Dokumen itu menyebutkan pemindahan tanggung jawab penanggulangan perubahan iklim dari negara penyebab (negara maju) kepada negara terdampak (negara miskin). Wajar jika para aktivis berang dengan munculnya naskah kesepakatan rahasia antarnegara maju tersebut. Selain dibahas secara diam-diam, dokumen itu dianggap tidak menghargai kepentingan negara-negara kecil dan miskin.
Posisi Denmark tidak netral selaku tuan rumah sekaligus Presiden COP-15 UNFCC (United Nation Framework Convention on Climate Change). "Sikap plin-plan Pemerintah Denmark harusnya tidak terjadi karena wajib berperan netral selaku tuan rumah," kata Giorgio B. Indrarto, Koordinator Forum Masyarakat Sipil Indonesia untuk Keadilan Iklim (CSF).
CSF bersama para aktivis lingkungan yang tergabung dalam Climate Justice Now! (CJN) menilai kesepakatan itu mencederai proses demokratis negosiasi PBB. Kemunculan Copenhagen Accords di forum perundingan kali ini memang kontroversial. Sesaat setelah acara pembukaan konferensi perubahan iklim pada 7 Desember lalu usai, Perdana Menteri Denmark, Lars Lokke Rasmussen, mengadakan pertemuan tertutup dengan beberapa perwakilan negara maju.
Tidak disebutkan negara mana saja yang terlibat dalam pertemuan itu. Juga tak disebutkan di mana pertemuan itu dilangsungkan. Yang jelas, pertemuan itu menghasilkan kesepakatan kontroversial tadi. Copenhagen Accords tampaknya menjadi alat untuk menegaskan keengganan negara-negara maju, terutama Amerika Serikat dan Uni Eropa, bertanggung jawab mengurangi emisi karbon dan menanggulangi dampak perubahan iklim.
Negara-negara itu memang selalu menolak menegaskan komitmennya dalam menurunkan emisi karbon sesuai dengan amanat Protokol Kyoto, karena akan berdampak pada perekonomian mereka. Sikap ini membuat setiap pertemuan para pihak (conference of the parties --COP) UNFCCC selalu menemui kesulitan untuk mencari kesepakatan.

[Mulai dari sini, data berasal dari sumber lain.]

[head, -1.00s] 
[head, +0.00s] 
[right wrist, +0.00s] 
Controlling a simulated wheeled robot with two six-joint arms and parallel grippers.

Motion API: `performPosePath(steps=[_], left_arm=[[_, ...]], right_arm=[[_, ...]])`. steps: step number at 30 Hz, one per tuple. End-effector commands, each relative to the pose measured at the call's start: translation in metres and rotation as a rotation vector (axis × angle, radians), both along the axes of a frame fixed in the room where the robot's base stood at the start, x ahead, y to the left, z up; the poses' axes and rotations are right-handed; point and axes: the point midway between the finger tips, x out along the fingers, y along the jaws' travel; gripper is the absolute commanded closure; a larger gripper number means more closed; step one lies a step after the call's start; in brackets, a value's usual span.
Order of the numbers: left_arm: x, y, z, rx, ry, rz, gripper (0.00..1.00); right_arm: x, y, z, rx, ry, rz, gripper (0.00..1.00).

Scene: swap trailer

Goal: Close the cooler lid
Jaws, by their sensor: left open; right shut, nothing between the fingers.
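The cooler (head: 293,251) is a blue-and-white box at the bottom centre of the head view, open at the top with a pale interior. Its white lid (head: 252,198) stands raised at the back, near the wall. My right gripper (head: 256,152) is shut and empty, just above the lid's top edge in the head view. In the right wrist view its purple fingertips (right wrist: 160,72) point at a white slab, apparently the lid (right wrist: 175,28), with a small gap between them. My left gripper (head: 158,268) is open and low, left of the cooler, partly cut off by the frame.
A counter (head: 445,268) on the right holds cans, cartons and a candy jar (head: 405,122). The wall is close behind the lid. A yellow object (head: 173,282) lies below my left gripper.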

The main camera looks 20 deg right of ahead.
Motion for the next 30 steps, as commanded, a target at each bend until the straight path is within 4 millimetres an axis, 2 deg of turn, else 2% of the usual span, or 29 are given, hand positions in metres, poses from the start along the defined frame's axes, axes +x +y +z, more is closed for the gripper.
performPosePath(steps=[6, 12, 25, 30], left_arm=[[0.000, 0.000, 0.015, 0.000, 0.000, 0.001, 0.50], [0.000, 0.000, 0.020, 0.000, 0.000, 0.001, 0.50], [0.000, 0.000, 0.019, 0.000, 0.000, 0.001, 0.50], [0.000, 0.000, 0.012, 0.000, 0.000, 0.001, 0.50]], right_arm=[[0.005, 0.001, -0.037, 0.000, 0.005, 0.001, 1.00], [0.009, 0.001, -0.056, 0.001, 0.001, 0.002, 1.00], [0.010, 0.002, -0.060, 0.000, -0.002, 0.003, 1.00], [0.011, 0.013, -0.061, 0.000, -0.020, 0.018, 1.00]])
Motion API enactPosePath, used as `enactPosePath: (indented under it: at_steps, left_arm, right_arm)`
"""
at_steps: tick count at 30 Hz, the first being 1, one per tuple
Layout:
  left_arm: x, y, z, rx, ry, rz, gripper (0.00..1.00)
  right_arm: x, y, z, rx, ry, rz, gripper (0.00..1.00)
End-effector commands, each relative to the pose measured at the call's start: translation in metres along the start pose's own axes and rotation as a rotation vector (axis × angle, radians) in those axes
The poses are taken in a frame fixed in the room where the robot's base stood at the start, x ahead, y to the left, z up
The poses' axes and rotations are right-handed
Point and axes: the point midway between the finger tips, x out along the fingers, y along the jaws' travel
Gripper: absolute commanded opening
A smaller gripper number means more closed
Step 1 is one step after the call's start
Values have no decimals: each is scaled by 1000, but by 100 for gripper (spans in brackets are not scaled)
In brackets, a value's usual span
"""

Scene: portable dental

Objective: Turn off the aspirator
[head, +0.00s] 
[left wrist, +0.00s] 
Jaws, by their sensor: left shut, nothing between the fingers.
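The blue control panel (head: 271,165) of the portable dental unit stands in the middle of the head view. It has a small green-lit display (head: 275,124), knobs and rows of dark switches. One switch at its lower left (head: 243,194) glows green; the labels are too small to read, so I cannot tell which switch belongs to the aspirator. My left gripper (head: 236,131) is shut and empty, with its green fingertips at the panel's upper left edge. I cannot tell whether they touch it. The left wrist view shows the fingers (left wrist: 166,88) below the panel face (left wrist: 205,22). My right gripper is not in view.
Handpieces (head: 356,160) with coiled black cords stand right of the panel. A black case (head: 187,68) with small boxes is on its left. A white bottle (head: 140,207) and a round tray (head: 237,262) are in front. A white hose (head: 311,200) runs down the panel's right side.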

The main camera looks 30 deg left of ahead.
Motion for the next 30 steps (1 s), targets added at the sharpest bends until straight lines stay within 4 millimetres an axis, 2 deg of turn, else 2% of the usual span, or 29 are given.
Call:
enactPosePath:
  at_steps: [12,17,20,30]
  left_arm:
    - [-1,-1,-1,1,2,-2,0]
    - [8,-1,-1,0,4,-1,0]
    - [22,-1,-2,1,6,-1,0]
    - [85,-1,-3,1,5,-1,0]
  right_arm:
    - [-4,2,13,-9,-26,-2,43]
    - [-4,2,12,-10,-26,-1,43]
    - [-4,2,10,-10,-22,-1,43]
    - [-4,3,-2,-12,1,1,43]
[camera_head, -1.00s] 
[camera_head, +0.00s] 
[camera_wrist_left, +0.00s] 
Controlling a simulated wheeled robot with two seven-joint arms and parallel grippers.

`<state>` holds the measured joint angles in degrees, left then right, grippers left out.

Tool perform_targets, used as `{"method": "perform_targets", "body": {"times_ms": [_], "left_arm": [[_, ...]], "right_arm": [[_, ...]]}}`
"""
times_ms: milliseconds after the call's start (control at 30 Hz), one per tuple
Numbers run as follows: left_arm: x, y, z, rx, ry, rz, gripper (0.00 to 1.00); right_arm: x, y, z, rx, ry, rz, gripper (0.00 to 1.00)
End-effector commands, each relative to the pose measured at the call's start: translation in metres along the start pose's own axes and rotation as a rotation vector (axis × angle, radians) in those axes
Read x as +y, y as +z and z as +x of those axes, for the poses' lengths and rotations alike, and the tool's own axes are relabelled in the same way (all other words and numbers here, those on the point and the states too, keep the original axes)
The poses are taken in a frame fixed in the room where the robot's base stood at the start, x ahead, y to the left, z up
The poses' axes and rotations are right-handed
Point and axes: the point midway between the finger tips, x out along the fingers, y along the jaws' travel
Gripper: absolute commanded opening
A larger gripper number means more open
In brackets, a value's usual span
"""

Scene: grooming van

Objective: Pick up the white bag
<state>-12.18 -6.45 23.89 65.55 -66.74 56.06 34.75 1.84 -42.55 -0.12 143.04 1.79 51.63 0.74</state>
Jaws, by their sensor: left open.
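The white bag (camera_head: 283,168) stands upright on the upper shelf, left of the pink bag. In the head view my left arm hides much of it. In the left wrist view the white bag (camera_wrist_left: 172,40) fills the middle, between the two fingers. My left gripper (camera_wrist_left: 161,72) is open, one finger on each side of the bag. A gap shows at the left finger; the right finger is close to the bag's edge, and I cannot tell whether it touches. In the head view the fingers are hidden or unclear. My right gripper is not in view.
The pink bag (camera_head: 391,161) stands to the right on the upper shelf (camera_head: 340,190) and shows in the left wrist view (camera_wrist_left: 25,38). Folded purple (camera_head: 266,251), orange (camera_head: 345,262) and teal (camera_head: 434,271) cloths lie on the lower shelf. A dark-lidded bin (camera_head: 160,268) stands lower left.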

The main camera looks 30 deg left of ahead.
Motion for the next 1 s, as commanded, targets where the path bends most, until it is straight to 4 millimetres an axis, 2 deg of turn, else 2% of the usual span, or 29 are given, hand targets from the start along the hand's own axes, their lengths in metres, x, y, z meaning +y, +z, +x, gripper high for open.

Padahal, Protokol Kyoto telah menetapkan bahwa periode pertama dimulai pada 2008 sampai 2012. Dalam kurun waktu itu, negara-negara maju yang tergabung dalam Annex I Protokol Kyoto harus mengurangi emisinya 5,2% dari tingkat emisi mereka pada 1990. Ketika ketetapan ini belum juga disepakati, negosiasi tahap kedua sudah dimulai.
Dalam tahap kedua itu, ada keharusan bagi negara maju menegaskan target pengurangan emisinya untuk periode berikut, yang akan dimulai pada 2013. Seperti yang pertama, negosiasi tahap kedua ini kerap macet. Negara-negara dunia terbagi dalam beberapa blok, seperti blok negara berkembang G77+Cina, grup Afrika, Persatuan Negara-negara Pulau Kecil (AOSIS), dan Uni Eropa.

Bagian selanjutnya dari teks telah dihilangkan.